I know y’all opened up this post hoping for a juicy tidbit of suburban scandal. Prepare to be disappointed:
Yes I am dating.
But I am dating my husband.
We are thirty-five years old and we are just NOW getting the hang of “dating” each other. We have been “together” since we fell madly in love many moons ago girating on a ratty old couch to J Lo and Ja Rule. I simply could not resist his bleached blonde, Eminem-like, spiky hair once we locked eyes across a smoke-filled frat house living room. From those initial alcohol induced moments our budding romance moved along at warp speed.
We spent each and every second together, partying, studying, and hanging out with friends. We became friends, lived together, got jobs, moved into apartments, moved into houses , and moved around. We had four kids, saw less and less of each other, resented each other, recommitted ourselves to each other, worked on ourselves, worked on together, had some more kids, got a dog, fell apart and rebuilt…

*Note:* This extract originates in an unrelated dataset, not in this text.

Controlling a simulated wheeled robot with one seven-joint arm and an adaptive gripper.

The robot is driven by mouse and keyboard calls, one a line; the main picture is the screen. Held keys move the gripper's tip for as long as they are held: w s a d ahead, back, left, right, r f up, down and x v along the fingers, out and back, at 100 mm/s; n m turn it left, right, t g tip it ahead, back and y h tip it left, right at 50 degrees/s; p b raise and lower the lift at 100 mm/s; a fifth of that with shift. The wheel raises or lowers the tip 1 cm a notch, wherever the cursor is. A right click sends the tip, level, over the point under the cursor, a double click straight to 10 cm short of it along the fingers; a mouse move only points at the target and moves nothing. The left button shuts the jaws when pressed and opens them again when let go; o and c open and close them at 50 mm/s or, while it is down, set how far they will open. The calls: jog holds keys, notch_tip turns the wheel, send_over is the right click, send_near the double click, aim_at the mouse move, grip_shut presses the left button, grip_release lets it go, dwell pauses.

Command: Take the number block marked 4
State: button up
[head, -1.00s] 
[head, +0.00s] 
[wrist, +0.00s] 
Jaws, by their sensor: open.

All within the span of about fifteen years.
Do you know what we didn’t do during those fifteen years?
We never dated.
We “hung out” “hooked up” and “did things with other couples” but we didn’t ever date each other. There was no getting dressed up and anxiously waiting to get picked up at the door for an evening out because those younger years were our broke college years. Neither of us minded though, we were having fun and enjoying each other’s company. We got married straight out of college and our wedding was a bonified party because that is what happens when you get married in your early twenties. Kids followed shortly after. We went to prenatal appointments together, kids’ birthday parties and school events, but still we didn’t really date. A few times a year we managed a holiday party or anniversary dinner out, but these unicorn evenings were few and far between. Unfortunately for us, probably due to the lack of dating practice, these nights usually ended in soaring expectations of wild sex and bellies full of booze and food. Of course fights and hangovers followed and the rare date nights faded out even more with intense work schedules and the addition of twin girls rounding out our total number of children to four.

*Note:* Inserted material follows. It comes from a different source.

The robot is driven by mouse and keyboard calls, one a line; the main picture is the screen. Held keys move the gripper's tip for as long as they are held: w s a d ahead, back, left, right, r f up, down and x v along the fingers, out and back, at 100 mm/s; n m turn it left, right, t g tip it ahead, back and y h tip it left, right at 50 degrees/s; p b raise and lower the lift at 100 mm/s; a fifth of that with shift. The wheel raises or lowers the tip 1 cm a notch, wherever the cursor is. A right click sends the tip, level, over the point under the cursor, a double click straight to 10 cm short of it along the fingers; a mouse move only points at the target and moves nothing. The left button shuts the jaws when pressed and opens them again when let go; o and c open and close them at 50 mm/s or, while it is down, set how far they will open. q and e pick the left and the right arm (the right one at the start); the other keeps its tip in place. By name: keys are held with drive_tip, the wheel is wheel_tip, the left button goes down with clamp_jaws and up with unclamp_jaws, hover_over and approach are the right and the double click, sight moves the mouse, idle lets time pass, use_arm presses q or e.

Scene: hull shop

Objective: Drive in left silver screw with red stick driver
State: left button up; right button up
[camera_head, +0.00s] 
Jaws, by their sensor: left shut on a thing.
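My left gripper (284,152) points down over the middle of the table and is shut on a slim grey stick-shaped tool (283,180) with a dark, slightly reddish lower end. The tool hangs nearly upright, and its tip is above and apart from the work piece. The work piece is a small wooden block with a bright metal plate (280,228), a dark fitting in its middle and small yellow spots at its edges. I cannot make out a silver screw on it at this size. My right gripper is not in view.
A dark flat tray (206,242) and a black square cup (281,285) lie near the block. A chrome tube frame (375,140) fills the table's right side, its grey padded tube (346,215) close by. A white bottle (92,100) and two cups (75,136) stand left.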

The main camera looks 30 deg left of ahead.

Still we didn’t seem to mind the extinction of together time because we literally had no time to think. We have spent ten years in “go mode” and I think that perhaps somewhere in the middle of this mode your brain turns certain parts of emotional consciousness off.

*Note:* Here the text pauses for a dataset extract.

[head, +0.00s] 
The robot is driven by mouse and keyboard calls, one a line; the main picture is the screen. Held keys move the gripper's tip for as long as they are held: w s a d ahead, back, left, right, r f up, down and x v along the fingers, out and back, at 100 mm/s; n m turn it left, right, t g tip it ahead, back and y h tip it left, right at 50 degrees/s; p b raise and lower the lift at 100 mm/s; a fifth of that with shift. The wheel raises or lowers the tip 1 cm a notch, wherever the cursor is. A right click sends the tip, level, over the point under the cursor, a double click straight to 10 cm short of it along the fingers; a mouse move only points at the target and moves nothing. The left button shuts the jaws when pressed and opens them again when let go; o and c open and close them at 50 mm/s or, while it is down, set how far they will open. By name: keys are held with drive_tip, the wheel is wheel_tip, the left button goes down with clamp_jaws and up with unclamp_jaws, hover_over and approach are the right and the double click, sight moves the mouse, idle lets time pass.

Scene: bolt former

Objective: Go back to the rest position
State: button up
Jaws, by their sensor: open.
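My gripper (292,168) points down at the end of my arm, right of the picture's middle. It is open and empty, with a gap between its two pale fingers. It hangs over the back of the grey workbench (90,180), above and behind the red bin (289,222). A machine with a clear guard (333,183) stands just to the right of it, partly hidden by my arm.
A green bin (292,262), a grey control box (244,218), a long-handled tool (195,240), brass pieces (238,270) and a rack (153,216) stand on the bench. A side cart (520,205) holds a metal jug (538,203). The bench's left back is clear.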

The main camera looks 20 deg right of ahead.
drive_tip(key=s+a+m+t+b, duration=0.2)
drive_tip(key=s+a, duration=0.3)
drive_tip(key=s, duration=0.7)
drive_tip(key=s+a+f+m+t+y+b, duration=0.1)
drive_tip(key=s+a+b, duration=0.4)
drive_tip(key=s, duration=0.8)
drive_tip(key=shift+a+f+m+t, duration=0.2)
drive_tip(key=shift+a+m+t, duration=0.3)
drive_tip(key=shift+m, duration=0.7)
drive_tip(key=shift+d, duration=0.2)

Then about six months back we hit a marital wall. I suppose that after so many years of sub-par communication and emotions locked into survival cruise control it wasn’t exactly a surprise that we found ourselves sitting on the couch having a coming-to-Jesus talk about where we were and where we were headed. We needed to air out our years of pent up grievances and lay out our needs simply, clearly and concisely. Because we didn’t spend those formative years talking and communicating, (Lord knows we spent it doing all sorts of other things) we maybe missed the whole “know what your partner wants” component. So yes there was hurt, tears, feelings of betrayal and resentment and all sorts of other things that you never really imagine yourself feeling when you fall in love at the tender age of nineteen. But like a couple of middle aged Phoenixes we seemed to rise from the ashes and rebuild our marriage.